An initiative created by a Texas A&M University professor attempts to mediate racial discourse on college campuses across the United States by utilizing a five-step dialectic approach.
The Difficult Diversity Initiative effectuates courage, commitment, compassion, compromise, and collaboration to facilitate in-depth conversations pertaining to diversity and inclusion on campus. Professor Srividya Ramasubramanian leads these conversations, with group facilitators who assist her throughout these discussions.
Ramasubramanian presented the Difficult Diversity Initiative to a group of Emerson College graduate students on Tuesday at a session put together by the Journalism Department. Ramasubramanian said she implemented the program after she heard about racist comments made towards a group of prospective African-American students on her campus.
“Maybe an African-American professor is walking from his lab on campus and somebody calls the police and says there is a suspicious person walking around, and then that becomes a racist incident that is talked and discussed about on a campus newspaper as a story, but then you forget about that,” she said to the graduate students. “Six months later, something else happens, but then you eventually forget about that too.”
She said she constructed the plan because she felt as if many colleges treat diversity and inclusion like superficial concerns—having communities where they encourage these concepts, but don’t implement any concrete policies.
“Another challenge I have noticed at the institutional level is that diversity is often commodified, so there will be a celebration in a very multicultural way—let’s have a food festival and let us create some money from that—that is what diversity could translate as, multiculturalism,” Ramasubramanian said.

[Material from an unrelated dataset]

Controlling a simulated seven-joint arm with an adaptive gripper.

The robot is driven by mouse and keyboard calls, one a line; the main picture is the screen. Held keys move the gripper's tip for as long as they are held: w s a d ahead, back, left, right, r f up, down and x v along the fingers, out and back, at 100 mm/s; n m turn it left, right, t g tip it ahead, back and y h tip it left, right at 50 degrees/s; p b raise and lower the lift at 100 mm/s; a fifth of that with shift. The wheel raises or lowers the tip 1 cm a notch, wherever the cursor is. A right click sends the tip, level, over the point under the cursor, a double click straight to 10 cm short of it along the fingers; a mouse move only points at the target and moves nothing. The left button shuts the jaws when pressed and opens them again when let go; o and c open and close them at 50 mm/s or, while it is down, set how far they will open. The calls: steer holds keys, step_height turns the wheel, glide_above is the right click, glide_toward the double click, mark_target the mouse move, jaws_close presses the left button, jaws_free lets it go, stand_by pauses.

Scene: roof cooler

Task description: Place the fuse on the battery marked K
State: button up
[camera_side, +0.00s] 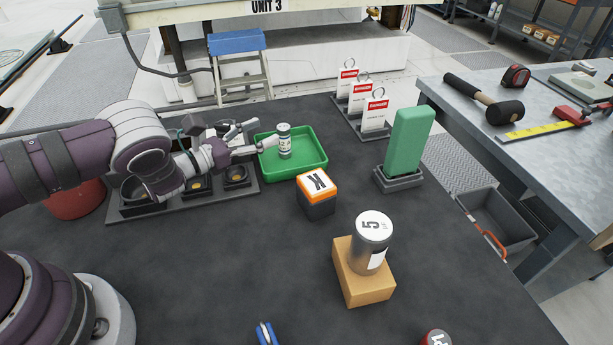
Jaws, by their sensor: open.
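The fuse, apparently the small pale cylinder with a printed label (284,142), stands upright in the green tray (315,164). The battery marked K (317,192) is an orange-topped dark block on the dark mat, just in front of the tray. Its top is bare. My gripper (262,135) reaches in from the left, with its fingers apart, at the tray's left side and close to the cylinder. I cannot tell whether a fingertip touches the cylinder. Nothing is held.
A silver cylinder marked 5 (372,240) stands on a cardboard box (361,284). A green block (409,140) stands upright in a grey base. Danger tags (375,115) stand behind. A socketed rack (150,212) lies under my arm.

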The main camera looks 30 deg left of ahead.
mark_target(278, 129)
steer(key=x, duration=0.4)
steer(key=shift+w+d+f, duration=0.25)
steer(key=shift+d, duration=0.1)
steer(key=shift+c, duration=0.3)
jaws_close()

The Texas A&M professor said she understands that lack of conversation is not just a localized issue. She also recognizes that attempting to deconstruct the mold of racial discourse is a challenging feat.
Although she acknowledges the difficulty, Ramasubramanian emphasized the personal responsibility each individual, of any kind of community, has to ensure that conversations pertaining to diversity and inclusion are existent.

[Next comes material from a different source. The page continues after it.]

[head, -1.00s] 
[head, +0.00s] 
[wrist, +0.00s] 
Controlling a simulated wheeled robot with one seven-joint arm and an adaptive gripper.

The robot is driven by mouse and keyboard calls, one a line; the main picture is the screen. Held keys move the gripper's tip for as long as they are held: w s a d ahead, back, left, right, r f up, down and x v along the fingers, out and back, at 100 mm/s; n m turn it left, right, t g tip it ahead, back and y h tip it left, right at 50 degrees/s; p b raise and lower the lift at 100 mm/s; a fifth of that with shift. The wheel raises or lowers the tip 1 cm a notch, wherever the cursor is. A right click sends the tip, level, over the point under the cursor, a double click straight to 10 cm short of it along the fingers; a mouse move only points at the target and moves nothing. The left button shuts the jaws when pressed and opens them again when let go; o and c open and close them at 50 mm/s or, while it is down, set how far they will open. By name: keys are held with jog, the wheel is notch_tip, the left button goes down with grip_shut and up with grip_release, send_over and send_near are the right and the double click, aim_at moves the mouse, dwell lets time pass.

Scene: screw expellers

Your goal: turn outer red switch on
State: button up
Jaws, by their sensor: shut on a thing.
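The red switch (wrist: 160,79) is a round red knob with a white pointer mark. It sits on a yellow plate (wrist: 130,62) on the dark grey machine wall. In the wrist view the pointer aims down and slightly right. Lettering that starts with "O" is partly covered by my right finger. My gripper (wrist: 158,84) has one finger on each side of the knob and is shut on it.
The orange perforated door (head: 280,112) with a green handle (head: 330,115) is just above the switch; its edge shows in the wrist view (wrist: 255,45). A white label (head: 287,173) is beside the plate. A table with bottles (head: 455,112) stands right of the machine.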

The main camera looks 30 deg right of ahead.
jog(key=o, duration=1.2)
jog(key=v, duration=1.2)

Ramasubramanian said the one-dimensionality of tackling diversity and inclusion, addressing the fact that often institutions believe that they are successively breaking down barriers, when in reality they are not tackling each specific obstacle.

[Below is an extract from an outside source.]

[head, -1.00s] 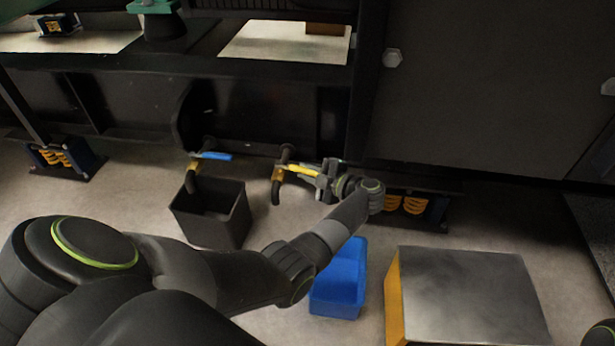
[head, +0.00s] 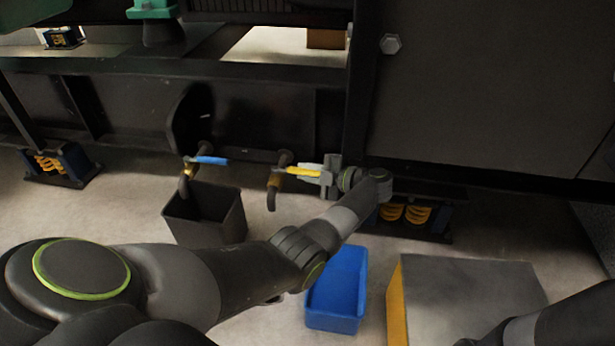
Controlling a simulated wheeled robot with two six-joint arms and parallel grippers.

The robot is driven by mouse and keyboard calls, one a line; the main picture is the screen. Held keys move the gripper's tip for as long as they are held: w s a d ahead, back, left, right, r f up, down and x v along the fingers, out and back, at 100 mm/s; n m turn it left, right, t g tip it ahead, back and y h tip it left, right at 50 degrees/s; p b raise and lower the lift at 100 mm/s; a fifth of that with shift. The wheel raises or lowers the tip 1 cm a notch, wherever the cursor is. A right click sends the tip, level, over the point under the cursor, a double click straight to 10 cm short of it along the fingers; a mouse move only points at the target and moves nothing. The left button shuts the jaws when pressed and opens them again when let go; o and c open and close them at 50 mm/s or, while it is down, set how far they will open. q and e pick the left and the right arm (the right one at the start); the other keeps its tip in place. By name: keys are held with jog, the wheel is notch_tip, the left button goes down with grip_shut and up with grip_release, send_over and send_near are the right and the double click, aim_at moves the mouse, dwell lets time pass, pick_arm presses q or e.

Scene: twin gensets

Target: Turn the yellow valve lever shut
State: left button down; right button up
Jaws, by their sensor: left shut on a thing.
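The yellow valve lever (head: 300,171) sits on a brass valve (head: 277,182) with a dark spout bent downward, under the dark genset frame. The lever points right, roughly level and across the spout. My left gripper (head: 318,173) is shut on the lever's right end, coming from the right. The fingers hide the lever's tip. My right gripper is not in view; part of my right arm shows at the lower right corner.
A second valve with a blue lever (head: 210,160) is to the left, above a dark open bin (head: 207,222). A blue bin (head: 338,290) and a grey-topped box with a yellow side (head: 470,300) stand on the floor. Yellow springs (head: 405,213) are right of the gripper.

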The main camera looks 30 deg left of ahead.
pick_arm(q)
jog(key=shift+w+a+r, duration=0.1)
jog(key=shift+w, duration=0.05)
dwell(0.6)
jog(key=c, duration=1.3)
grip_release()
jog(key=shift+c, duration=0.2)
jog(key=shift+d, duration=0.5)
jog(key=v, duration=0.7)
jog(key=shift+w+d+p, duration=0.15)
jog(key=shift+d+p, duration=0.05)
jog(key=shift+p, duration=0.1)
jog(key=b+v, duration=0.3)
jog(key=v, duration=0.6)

The professor said she understands that the context and culture within her university as a whole is entirely different than that of Emerson’s community. However, she also acknowledges the fact that racism is existent within every social sphere on a global scale.
“I feel that even though the Texas context that I talked about might be different, racism is a foundation of United States culture, even if it’s Emerson, or Texas A&M, or any other university,” Ramasubramanian said. “There is racist-underlying history that we still have to reconcile, and sometimes it’s at the surface level, and sometimes it’s very overt.”